発表後には生徒交流会実施し、3トピックで意見を交わした

高校生、情熱の発表が続々
群島全校が集結
大学教授が助言、生徒交流会も

 奄美群島の高校生らが一堂に会する「高校生サミットIN奄美2025」が19日、奄美市名瀬の大島高校であった。今回が2年目で、奄美群島の高校9校を含む計10校が集結し、研究成果を発表。生徒らは、指導助言の大学教授らを前に熱のこもったプレゼンテーションを続々と繰り広げ、互いを刺激し合った。

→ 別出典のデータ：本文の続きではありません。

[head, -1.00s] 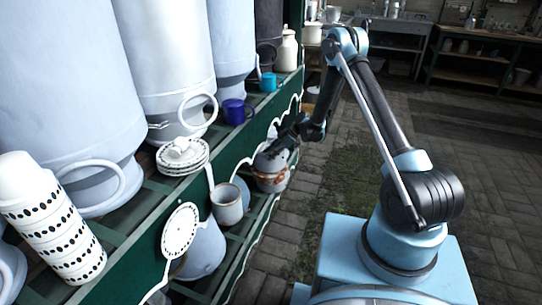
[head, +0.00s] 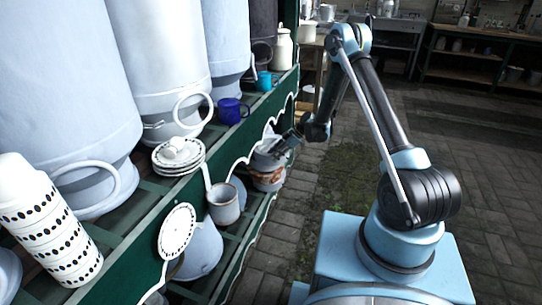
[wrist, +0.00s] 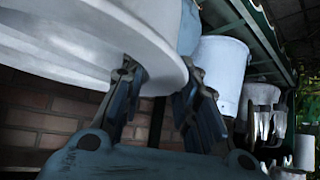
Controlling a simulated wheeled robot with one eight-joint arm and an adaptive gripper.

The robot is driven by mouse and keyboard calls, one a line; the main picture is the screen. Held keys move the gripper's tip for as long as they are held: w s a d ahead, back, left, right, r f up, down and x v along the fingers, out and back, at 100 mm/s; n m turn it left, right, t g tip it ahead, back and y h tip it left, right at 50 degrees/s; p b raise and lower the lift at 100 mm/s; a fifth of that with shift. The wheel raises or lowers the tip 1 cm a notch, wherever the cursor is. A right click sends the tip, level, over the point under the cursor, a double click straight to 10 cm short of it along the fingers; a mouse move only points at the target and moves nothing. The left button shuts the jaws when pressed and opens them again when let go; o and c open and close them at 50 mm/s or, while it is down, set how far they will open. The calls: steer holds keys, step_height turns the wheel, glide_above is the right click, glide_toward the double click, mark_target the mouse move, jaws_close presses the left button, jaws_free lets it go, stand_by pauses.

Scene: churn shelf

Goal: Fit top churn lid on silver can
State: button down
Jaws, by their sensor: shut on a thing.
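My gripper (head: 283,145) reaches down to the lower shelf at the front of the rack. In the wrist view its two fingers (wrist: 155,95) are shut on the rim of a pale round thing (wrist: 95,40), which looks like the lid. In the head view a pale grey round thing (head: 266,158) shows at my fingertips, just above a rust-banded pot (head: 268,181). I cannot tell whether the two touch. Large pale churns (head: 160,50) stand on the upper shelf; which can is the silver one is unclear.
Stacked white plates (head: 178,166), a dark blue mug (head: 232,110) and a turquoise mug (head: 264,81) sit along the upper shelf edge. A grey mug (head: 223,204) is left of the pot. The scalloped green shelf edge is close to my gripper. The paved floor is open.

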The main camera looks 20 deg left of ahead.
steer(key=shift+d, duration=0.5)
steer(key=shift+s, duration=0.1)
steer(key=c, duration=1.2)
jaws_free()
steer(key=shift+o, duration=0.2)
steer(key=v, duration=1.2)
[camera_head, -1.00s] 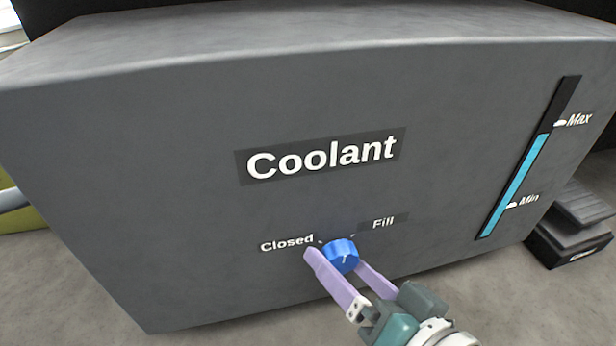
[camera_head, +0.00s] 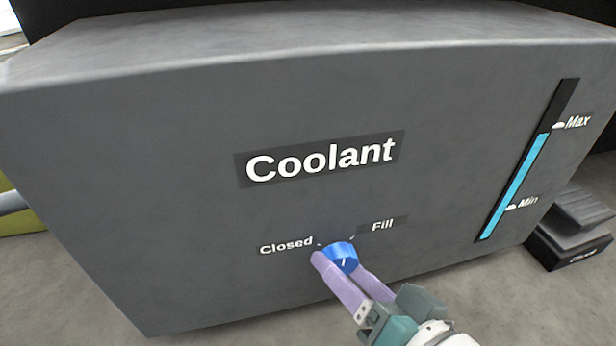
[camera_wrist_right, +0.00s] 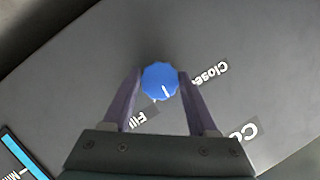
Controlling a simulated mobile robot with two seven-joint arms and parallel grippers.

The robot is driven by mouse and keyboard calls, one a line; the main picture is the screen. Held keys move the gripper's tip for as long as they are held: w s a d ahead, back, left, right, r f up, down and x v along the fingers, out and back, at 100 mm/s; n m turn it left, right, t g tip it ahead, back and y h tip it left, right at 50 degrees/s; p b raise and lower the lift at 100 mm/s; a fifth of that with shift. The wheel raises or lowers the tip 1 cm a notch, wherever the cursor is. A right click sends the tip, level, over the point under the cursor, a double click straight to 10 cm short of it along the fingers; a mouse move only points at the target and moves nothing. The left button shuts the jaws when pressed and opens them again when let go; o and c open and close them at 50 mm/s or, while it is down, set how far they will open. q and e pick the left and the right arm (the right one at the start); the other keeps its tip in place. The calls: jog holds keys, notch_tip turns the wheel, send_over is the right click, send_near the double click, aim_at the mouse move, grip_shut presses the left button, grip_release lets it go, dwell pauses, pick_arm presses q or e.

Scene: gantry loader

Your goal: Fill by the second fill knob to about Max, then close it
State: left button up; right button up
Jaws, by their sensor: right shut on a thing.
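A blue knob (camera_head: 341,257) sits low on the grey Coolant tank (camera_head: 180,230), between the labels Closed (camera_head: 286,245) and Fill (camera_head: 382,225). My right gripper (camera_head: 340,262) is shut on the knob, one finger on each side; the wrist view shows the same knob (camera_wrist_right: 160,80) between the fingers. The level gauge (camera_head: 525,165) on the right is filled cyan to just below the Max mark (camera_head: 558,126), well above Min (camera_head: 510,207). My left gripper is not in view.
A dark grey stepped block (camera_head: 572,228) stands on the floor right of the tank. A yellow-green thing (camera_head: 15,210) shows at the left edge. The tank front around the knob is clear.

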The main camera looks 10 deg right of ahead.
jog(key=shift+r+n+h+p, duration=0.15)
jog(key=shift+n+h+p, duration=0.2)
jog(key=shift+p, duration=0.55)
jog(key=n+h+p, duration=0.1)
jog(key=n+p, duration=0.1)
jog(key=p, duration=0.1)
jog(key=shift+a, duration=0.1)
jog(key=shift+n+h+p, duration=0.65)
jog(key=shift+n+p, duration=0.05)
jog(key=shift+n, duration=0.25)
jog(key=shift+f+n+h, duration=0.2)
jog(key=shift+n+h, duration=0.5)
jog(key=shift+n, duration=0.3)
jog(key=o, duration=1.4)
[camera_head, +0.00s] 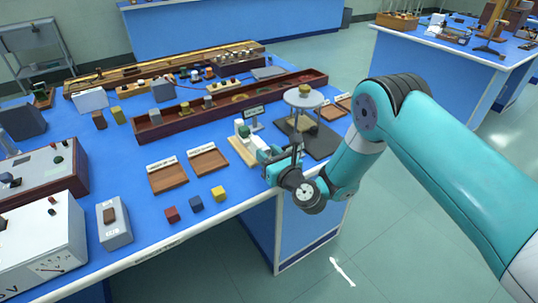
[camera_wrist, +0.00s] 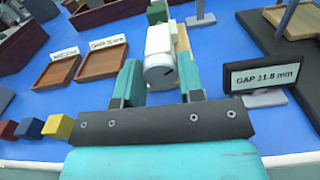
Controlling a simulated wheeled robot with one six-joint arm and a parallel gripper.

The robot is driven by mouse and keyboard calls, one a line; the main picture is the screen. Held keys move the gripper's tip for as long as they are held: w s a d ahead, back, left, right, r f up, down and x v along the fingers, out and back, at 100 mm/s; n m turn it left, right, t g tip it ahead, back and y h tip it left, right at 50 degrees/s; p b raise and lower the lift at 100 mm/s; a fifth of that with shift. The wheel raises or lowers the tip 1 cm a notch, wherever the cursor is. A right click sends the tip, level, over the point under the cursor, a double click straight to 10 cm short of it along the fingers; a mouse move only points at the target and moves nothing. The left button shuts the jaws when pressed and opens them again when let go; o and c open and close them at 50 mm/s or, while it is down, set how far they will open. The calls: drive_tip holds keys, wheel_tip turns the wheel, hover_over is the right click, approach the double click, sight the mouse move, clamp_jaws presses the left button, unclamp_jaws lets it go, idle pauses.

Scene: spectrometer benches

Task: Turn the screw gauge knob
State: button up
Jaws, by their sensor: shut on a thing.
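The screw gauge (camera_head: 241,130) stands on a light wooden base at the front right of the blue bench, with a white body and a green part. Its white knob (camera_wrist: 159,48), with a grey end face and a dark mark, shows in the wrist view. My gripper (camera_wrist: 160,88) is shut on the knob, one teal finger on each side. In the head view my gripper (camera_head: 268,158) comes to the gauge from the front right and hides part of it. A display (camera_wrist: 266,76) right of the knob reads "GAP 11.8 mm".
Two labelled wooden trays (camera_head: 168,178) (camera_head: 208,161) lie left of the gauge. Red (camera_head: 172,214), blue (camera_head: 196,203) and yellow (camera_head: 218,193) cubes lie near the front edge. A stand with a round top (camera_head: 303,97) is close behind my gripper on the right.

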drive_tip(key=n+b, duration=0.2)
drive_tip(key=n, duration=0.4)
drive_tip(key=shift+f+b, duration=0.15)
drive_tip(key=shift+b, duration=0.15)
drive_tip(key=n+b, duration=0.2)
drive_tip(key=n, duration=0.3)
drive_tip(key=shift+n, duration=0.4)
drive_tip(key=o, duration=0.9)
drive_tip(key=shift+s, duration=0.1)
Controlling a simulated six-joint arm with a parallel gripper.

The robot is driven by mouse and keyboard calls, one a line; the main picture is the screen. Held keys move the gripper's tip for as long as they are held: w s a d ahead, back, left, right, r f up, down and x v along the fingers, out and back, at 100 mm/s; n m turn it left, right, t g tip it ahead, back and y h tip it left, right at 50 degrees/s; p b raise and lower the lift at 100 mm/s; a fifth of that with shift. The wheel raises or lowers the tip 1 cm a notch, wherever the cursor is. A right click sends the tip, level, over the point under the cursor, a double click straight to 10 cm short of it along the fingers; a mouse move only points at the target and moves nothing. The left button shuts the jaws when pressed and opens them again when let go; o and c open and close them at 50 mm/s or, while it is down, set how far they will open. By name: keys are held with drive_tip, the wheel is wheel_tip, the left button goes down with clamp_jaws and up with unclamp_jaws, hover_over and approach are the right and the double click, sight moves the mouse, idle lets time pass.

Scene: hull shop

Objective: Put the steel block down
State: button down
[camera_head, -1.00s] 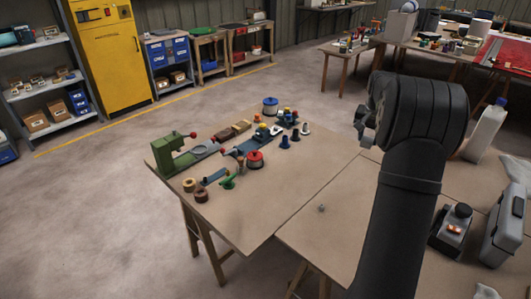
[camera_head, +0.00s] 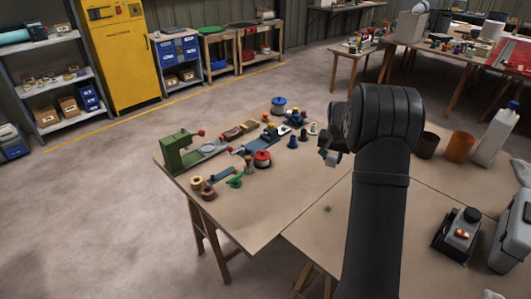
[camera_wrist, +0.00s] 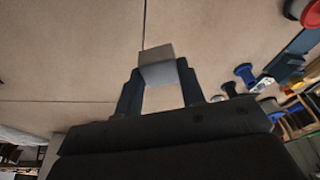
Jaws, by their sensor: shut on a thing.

 奄美群島の高校間交流、高大連携を進める「奄美群島高校探究コンソーシアム」(会長・貴島邦伸大島高校校長)が主催。奄美群島内9校、7大学、1企業で組織し、高校サミットを運営。島の生徒と大学、研究機関、企業をつなぐ場の構築などに取り組んでいる。

 発表は、奄美群島全9校に加え、神奈川県の横浜サイエンスフロンティア高校が参加した。生徒は各校を代表し、大学教授5人の他、約600人が見守るなか、「総合的な探究の時間」の研究成果を披露した。

 大島高校の生徒4人は、奄美の男性に早世が多い現状などに着目し、島の長寿食といわれる甘麹(こうじ)やミキなどの発酵食品を使ったレシピを考案し、日常の食生活にもっと取り入れるよう提案した。徳之島高校の生徒3人は、イヌやネコに対して家族という意識を高めてもらうために実施したアンケートから若者への啓発の必要性を導き出し、ポスターや絵本を制作。子どもたちに発信し活動する様子を報告した。

 喜界高校の生徒2人は、家庭の庭などに落ちている花良治みかんを精油し、虫よけスプレーを開発した。試作品や価格設定、流通ルートなどの綿密な計画には、指導助言でも「現実的だ」とたたえられた。発表した共に2年の松田くららさん、都瞭菜さんは「(発表は)120点。ちょっと調査不足だったけどもっと良くなるように続けたい」と笑顔だった。

 鹿児島大学国際島嶼教育センターの河合渓副センター長は総評で「驚きとパワーをもらった。奄美に特化しそれぞれの視点でやられている」と評価した。他の教授からも「完成度が高い」「まずはこの組織を立ち上げたことが素晴らしい」といった声も出た。

 発表の後は、10校64人が参加する生徒交流会も実施。「帰ってきたくなる島」などをテーマに意見を交わした。

 大島高校2年の山田みやび大会生徒会長は「みんな大人っぽく立派に見えた。大学生とかになっても後輩が生かし、活動を続けてほしい」と願った。

 発表会や交流会の様子は、公式のユーチューブチャンネルでライブ配信された。